La Fidélité
Un métrage, une image : Les Bas de soie noire (1981)
Un huis clos, un piano : nous
(re)voici bel et bien chez Burd Tranbaree, c’est-à-dire le cinéaste de
l’aussi autarcique et mélodique Clarisse (1979). En partie
auto-produit via sa société Shangrila,
of course baptisée d’après un fameux Capra
(Les
Horizons perdus, 1937), flanqué du soutien financier d’Alpha France, la
boîte adroite de l’incontournable Francis Mischkind, musiqué par le plutôt
inspiré Paul Vernon, pseudonyme de naguère d’Alain Goraguer, encore éclairé par
Pierre Fattori, Les Bas de soie noire ne donne pas l’occasion d’à nouveau
apercevoir l’épouse « soumise » et in fine violée « à
l’insu de son plein gré » Brigitte Lahaie, mais celle de découvrir la
gracieuse et malicieuse Christine Schwarz, performeuse éphémère d’une autre
époque ad hoc, ici bien servie selon les « suspects habituels » de
ce type de productions, dont le solide tandem
Allan & Aveline.

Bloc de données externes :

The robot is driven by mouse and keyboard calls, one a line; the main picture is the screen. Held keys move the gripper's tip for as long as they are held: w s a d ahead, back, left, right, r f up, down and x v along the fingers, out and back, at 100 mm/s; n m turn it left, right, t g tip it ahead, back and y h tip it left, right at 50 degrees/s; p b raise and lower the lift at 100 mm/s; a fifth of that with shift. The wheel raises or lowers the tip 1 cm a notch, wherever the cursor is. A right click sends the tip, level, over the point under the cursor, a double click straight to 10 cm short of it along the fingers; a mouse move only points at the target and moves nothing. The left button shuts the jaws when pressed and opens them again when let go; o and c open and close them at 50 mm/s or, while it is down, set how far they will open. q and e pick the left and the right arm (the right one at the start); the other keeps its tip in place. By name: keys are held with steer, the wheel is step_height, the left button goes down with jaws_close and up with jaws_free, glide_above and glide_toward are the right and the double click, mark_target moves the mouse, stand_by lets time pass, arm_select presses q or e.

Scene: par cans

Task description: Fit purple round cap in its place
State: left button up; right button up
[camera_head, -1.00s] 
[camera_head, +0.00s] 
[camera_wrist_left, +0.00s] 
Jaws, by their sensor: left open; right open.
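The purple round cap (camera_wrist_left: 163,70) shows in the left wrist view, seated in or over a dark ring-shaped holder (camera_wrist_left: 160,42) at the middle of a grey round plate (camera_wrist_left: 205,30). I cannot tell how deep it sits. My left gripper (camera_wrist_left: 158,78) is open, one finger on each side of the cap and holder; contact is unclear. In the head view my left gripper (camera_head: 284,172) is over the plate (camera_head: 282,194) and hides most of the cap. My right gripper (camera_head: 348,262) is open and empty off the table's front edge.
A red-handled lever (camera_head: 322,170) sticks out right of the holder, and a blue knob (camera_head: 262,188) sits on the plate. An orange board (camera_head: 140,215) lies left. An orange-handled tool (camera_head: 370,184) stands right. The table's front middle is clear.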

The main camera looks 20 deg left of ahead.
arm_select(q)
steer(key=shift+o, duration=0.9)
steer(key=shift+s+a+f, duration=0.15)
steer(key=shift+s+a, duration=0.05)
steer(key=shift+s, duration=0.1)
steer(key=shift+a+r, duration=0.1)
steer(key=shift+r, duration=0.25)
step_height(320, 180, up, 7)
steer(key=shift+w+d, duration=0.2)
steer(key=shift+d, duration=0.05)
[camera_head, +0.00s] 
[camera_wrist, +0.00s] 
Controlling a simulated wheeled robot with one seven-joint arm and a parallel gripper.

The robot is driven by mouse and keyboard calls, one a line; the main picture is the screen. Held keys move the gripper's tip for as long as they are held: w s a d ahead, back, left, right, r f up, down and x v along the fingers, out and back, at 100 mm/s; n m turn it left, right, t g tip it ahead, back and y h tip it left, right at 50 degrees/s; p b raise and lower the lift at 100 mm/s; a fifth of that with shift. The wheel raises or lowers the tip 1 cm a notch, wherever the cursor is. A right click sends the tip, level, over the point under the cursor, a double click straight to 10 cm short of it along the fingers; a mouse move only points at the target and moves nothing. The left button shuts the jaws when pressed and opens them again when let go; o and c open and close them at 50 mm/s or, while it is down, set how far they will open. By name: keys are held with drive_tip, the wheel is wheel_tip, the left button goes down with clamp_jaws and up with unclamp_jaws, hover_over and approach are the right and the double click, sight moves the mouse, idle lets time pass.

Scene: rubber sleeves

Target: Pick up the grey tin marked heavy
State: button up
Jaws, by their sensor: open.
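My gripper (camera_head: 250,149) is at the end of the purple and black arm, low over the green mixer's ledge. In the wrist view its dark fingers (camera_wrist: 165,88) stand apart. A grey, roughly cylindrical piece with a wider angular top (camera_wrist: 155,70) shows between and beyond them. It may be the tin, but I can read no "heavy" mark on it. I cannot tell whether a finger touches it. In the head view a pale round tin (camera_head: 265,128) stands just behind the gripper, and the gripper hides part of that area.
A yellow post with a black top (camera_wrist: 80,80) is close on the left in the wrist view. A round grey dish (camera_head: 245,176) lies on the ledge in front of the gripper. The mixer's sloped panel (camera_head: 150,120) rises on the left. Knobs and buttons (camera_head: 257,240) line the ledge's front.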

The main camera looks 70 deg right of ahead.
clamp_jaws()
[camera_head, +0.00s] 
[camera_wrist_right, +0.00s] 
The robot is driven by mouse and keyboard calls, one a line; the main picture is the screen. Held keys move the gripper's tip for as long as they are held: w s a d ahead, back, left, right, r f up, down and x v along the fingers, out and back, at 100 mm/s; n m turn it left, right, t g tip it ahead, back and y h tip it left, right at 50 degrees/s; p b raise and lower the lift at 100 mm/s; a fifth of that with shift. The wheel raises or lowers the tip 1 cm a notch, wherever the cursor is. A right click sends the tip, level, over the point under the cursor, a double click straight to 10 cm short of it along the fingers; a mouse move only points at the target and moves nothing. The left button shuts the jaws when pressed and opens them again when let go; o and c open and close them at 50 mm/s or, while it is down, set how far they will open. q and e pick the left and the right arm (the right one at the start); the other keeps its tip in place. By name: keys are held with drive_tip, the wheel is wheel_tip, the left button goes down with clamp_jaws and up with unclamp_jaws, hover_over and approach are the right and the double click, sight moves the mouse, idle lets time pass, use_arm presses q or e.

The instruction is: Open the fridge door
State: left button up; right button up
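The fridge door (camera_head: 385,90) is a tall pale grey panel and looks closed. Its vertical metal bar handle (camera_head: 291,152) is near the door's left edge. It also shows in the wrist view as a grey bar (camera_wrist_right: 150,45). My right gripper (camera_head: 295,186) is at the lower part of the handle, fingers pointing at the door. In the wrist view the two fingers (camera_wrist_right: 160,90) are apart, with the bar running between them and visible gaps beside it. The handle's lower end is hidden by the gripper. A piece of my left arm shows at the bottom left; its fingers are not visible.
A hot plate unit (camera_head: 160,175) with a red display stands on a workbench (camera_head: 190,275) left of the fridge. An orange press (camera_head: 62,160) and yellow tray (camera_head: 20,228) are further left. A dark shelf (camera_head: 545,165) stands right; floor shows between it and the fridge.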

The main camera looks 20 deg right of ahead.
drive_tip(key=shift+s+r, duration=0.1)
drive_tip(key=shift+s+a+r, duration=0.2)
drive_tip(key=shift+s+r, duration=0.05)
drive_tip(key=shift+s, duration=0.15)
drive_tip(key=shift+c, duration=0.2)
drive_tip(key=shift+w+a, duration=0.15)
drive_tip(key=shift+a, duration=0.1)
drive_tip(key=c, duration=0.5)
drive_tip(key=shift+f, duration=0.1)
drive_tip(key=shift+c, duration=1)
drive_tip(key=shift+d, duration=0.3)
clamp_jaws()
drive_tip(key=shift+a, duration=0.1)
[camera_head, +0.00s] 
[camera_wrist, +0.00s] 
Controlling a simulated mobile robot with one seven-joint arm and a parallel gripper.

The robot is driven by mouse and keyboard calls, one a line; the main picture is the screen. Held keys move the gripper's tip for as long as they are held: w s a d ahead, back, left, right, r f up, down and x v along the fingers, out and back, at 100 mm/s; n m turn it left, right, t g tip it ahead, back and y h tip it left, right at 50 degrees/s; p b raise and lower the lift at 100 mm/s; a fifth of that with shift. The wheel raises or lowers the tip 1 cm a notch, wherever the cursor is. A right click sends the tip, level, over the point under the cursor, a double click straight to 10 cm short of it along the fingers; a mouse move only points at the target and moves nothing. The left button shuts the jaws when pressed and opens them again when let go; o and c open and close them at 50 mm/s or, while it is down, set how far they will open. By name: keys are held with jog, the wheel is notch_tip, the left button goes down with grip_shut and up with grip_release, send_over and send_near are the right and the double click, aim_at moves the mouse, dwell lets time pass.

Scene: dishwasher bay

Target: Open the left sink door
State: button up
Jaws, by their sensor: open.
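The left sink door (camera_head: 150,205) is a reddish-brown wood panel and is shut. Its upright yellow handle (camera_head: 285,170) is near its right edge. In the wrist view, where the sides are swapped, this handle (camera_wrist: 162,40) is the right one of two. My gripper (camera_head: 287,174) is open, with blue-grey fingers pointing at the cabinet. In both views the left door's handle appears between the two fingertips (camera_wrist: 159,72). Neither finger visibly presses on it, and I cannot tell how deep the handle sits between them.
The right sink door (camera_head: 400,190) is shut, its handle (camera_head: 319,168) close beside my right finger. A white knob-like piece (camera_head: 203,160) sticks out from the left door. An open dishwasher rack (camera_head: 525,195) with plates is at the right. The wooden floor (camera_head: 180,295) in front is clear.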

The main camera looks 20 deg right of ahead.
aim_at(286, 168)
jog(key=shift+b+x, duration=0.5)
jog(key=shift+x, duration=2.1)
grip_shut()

Il s’agit, résumons, d’un supplémentaire récit
d’éducation, au cours duquel une jeune fille pas si difficile de vingt ans vite
apprend à devenir une « maîtresse femme », ou plutôt une « grande
pute », elle suppute, ne se dispute. Aussitôt arrivée, la mâchouilleuse un
brin boudeuse se voit prise en main(s), au propre, au figuré, remise aux bons
soins d’une domesticité très rapprochée, mention spéciale à la « bonniche »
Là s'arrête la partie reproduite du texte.